Jorge resende e seu belo camurim

A noite fechada envolve a cidade. Enquanto o carro avança, a luz amarela de uns poucos postes se reflete nos paralelepípedos que pavimentam as vias. No horizonte, o escuro profundo esconde o que só o som de ondas quebrando permite imaginar. As ruas estão vazias, apenas um ou outro veículo, vez em quando, cruza o caminho rumo a um destino insondável. As casas são poucas e pequenas.  Amanhece. E o que antes era negro se revela de uma natureza exuberante e bela. O paraíso para qualquer pescador. As margens do rio repletas de pequenas canoas, repousando tranquilas sobre as aguas calmas que seguem ao mar.
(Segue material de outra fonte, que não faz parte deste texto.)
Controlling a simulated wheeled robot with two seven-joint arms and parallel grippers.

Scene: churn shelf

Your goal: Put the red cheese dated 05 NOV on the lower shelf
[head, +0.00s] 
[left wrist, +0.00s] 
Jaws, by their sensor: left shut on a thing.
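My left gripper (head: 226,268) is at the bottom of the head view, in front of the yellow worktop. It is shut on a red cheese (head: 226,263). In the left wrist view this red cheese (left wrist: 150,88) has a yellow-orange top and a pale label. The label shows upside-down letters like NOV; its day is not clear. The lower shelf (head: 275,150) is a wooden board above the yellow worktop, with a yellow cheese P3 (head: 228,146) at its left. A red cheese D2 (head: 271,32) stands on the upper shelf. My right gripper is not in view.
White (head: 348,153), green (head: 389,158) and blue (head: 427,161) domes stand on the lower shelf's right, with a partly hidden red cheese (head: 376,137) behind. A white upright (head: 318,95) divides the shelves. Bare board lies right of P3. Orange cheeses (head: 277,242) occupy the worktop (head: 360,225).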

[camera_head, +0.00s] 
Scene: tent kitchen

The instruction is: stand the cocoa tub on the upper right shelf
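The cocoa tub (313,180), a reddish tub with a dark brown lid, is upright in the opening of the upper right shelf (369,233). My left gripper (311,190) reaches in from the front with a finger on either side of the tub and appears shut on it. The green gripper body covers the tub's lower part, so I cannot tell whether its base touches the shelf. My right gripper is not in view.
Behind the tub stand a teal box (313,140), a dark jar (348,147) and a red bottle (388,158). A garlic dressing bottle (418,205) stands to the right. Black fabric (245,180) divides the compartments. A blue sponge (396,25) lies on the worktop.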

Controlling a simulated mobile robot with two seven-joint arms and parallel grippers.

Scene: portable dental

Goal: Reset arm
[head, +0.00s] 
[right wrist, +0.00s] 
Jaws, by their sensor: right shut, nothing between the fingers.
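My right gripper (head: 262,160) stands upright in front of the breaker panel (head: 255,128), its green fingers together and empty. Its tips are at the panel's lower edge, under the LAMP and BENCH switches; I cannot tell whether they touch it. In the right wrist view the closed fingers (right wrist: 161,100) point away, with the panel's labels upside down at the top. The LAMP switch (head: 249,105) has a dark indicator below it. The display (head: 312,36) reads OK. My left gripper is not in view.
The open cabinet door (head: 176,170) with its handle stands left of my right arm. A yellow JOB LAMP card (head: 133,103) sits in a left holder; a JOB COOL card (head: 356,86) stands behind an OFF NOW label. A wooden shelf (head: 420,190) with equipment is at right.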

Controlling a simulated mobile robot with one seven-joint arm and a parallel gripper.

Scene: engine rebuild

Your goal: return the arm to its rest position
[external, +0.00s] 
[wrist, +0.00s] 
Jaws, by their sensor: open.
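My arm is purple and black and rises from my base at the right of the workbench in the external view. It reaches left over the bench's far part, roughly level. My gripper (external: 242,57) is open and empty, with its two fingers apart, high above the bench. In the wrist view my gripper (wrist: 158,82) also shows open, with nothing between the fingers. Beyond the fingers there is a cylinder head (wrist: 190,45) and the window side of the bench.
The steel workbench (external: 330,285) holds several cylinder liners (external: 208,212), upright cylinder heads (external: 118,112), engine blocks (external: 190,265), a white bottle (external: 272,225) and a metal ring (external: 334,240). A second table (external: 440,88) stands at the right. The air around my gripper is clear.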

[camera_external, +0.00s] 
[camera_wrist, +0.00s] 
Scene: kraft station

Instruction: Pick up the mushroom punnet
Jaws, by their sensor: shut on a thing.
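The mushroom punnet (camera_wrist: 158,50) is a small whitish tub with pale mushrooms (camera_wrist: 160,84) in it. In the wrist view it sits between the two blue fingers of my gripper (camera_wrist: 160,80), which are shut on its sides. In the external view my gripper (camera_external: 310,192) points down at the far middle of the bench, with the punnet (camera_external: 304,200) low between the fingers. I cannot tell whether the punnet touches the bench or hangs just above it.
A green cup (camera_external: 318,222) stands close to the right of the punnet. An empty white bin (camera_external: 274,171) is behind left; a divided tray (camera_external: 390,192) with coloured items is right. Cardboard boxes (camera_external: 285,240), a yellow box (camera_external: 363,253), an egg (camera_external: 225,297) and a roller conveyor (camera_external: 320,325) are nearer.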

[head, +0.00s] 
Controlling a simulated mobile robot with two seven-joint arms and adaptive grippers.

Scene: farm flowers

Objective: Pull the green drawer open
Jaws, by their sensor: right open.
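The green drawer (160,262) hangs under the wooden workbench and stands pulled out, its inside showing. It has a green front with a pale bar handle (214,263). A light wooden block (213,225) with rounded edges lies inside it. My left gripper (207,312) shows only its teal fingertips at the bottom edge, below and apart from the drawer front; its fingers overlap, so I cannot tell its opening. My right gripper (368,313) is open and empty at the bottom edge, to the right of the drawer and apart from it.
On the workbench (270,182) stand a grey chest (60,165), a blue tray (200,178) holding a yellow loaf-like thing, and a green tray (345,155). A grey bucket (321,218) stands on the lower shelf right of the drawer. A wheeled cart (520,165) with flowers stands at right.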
Do lado esquerdo, o oceano se espraia sem fim entrecortado por arrecifes aqui e ali. À direita, o manguezal serpenteia em um labirinto verde até onde a vista pode alcançar. Assim é Barra do Cunhaú, um pequeno povoado localizado no município norte-rio-grandense de Canguaretama, a 72 quilômetros de Natal.

Marcos Réia registra as belezas de Barra do Cunhaú

Para quem pratica nosso esporte, a primeira sensação ao chegar à cidade é de estar imerso em uma vila de pescadores.  E, de fato, o lugar não está muito distante disso. A exceção de algumas boas pousadas e uma pequena estrutura de serviços, Barra do Cunhaú é, essencialmente, uma colônia de pescadores. E não é para menos, pois o local é absolutamente piscoso. Tanto que rendeu até a produção de um DVD, “A Pesca do Robalo” pelas lentes de um dos cinegrafistas mais importantes do setor, Marcos Réia. Camurim, camurupim, pescada amarela, sernambiquaras, pampo, caranha e até mesmo mero são algumas das espécies capturadas no local. Motivo mais do que suficiente para conhecer e voltar sempre.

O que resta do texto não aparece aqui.